Creo que quedamos unos cuantos que rememoramos, aunque no lo hayamos vivido en todo el sentido, esos famosos  años sesenta del siglo pasado y aquellos conciertos cuya preparación acaparaba los esfuerzos e invadía los sueños de la juventud. Era el ir y venir de autores con sus canciones impacientes por hacerse realidad completa en los acordes de alguna guitarra tratando de recoger en sus arpegios las lágrimas y dolor de un pueblo atribulado por los excesos del autoritarismo y que la crítica llamó canto de protesta o social.

Cada día se producía el estreno de una libreta nueva para anotar las letras que provocaran la sensación de sentirse incapaz de perder la ilusión. Era el canto valiente y atrevido que nos acostumbró a reservar en el calendario íntimo los deseos de una patria libre, democrática, sin dictadura ni represiones.

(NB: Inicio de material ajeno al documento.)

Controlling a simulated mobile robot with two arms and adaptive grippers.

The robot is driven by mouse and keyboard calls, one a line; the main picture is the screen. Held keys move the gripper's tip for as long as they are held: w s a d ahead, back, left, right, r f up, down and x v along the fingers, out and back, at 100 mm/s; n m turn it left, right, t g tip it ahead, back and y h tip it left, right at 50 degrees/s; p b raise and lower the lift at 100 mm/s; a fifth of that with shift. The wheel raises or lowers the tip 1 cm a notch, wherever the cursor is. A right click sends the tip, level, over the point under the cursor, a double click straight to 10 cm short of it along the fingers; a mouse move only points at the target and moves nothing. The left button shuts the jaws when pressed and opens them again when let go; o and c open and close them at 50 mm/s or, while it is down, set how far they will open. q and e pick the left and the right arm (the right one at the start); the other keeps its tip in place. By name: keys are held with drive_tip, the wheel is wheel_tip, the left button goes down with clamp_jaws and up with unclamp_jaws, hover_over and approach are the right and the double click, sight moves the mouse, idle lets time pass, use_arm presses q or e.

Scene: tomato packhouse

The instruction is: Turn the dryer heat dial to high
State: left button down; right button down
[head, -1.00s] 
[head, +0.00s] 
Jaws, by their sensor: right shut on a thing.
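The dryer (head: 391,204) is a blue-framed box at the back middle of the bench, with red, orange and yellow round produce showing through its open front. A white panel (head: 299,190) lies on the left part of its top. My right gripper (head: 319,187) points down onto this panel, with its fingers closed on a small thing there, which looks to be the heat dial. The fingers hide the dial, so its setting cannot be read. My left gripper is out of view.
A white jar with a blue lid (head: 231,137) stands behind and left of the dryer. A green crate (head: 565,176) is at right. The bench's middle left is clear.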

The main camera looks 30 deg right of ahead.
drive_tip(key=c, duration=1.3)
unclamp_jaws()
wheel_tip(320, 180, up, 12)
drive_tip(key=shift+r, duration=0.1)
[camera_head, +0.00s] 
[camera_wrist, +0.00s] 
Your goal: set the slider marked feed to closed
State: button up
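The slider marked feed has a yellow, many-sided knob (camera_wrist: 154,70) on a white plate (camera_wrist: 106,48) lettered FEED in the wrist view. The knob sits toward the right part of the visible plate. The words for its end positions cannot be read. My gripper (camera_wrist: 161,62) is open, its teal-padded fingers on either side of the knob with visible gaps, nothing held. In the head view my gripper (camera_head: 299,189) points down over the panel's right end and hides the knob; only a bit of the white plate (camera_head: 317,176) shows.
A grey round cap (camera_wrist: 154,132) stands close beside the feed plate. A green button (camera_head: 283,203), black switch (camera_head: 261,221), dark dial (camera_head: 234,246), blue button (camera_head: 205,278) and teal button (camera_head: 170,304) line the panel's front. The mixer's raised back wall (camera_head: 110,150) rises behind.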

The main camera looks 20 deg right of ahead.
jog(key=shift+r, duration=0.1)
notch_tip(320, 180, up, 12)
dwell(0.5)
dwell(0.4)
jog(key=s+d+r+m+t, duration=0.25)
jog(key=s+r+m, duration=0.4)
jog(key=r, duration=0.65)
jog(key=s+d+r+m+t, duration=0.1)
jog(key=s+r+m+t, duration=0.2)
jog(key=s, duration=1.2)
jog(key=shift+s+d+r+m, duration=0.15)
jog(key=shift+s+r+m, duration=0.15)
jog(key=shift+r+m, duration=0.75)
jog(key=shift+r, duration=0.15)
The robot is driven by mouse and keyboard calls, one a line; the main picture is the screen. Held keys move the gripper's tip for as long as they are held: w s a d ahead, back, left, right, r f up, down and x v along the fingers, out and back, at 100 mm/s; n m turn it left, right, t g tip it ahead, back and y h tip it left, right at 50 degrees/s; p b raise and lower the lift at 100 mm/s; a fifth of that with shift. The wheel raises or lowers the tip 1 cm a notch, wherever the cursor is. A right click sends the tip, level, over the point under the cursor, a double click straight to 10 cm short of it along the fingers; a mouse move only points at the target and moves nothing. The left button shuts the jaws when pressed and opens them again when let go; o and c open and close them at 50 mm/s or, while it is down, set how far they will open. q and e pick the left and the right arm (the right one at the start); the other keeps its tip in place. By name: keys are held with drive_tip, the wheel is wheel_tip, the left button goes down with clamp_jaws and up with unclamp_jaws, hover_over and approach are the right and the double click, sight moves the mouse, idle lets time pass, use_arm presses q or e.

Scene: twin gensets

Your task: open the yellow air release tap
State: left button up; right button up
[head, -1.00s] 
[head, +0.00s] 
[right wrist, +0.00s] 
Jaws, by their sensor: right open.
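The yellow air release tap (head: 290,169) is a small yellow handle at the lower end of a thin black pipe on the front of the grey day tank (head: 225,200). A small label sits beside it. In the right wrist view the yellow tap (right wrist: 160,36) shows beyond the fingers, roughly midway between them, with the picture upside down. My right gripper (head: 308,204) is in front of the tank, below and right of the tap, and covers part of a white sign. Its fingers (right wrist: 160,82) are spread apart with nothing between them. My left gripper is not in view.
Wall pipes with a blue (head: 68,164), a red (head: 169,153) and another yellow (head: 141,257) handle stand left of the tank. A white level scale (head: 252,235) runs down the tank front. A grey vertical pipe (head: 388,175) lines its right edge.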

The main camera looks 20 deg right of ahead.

La juventud de mi generación no había nacido pero crecimos escuchando esas canciones y sus historias como cosa natural en una época donde ya desaparecían o entraban en crisis los ideales, seguíamos escuchando esas canciones que la radio se encargaba con temor de lanzar al viento y que acompañaban el espíritu contestatario de la época en el diario vivir.

Pero cada época tiene sus cosas y sus cantos. Tal parece que las luchas revolucionarias no fueron suficientes y fue perdiéndose la fe en estas.

En el período de inicios de los años noventa llegan los desencantos, los desengaños, la evaluación de las luchas pasadas y al contrastarse con la situación social del momento la gente comenzó a darlas por perdidas.

En este período comienza a surgir una sociedad conformista, una juventud que decía “para qué sirvieron las luchas, quizás es mejor no hacerlas y dedicarnos a la generación de ingresos económicos pues eso es lo que importa”.

Ahora nos encontramos con una juventud totalmente diferente: sin personalidad, sin compromiso social, temerosos de las relaciones y de las cosas serias, que gira como veleta “siempre guiada por el viento”, actúa de acuerdo a la coyuntura social actual (modas, música, bailes).

Y de esta manera se fue banalizando lo juvenil, se vació de sentido, se aprovechó el desencanto de las luchas para hacernos creer que perdimos el tiempo, que de nada sirve luchar porque las cosas seguirán igual.

Es la generación del dembow y el mambo con letras ofensivas a las mujeres, con modas importadas y una juventud sin crítica ni reflexión donde tienen éxito quienes menos sentido incluyan en sus letras.

Quizás esas canciones de protesta o social nunca pierdan el encanto en quienes vemos en ellas la oportunidad de situarlas para siempre en el paisaje emocional de los ideales. Canciones que nos enseñan a ver desde lo más profundo de sus letras que siempre hay algo por qué o por quién luchar.

Hoy, la música es una industria donde cada artista que sale a escena busca hechizar al público en base al gozo y nada más y aquellas canciones que invitaban a la acción social más que al sexo y la violencia han sido sustituidas porque la desmemoria inducida las ha sepultado.

Así desaparecieron aquellas canciones que nos incitaban a pedir prestado un “color para pintar la vida” que sólo tiene sitio en nuestra paleta única y aparecieron las que nos desmotivan a seguir pintando sueños y para que no se tilde de absolutismo esta afirmación soy capaz de reconocer que “con algunas excepciones”.

Gracias a Dios que una nueva juventud está naciendo para endulzarnos el paladar a quienes creemos que otro país es posible.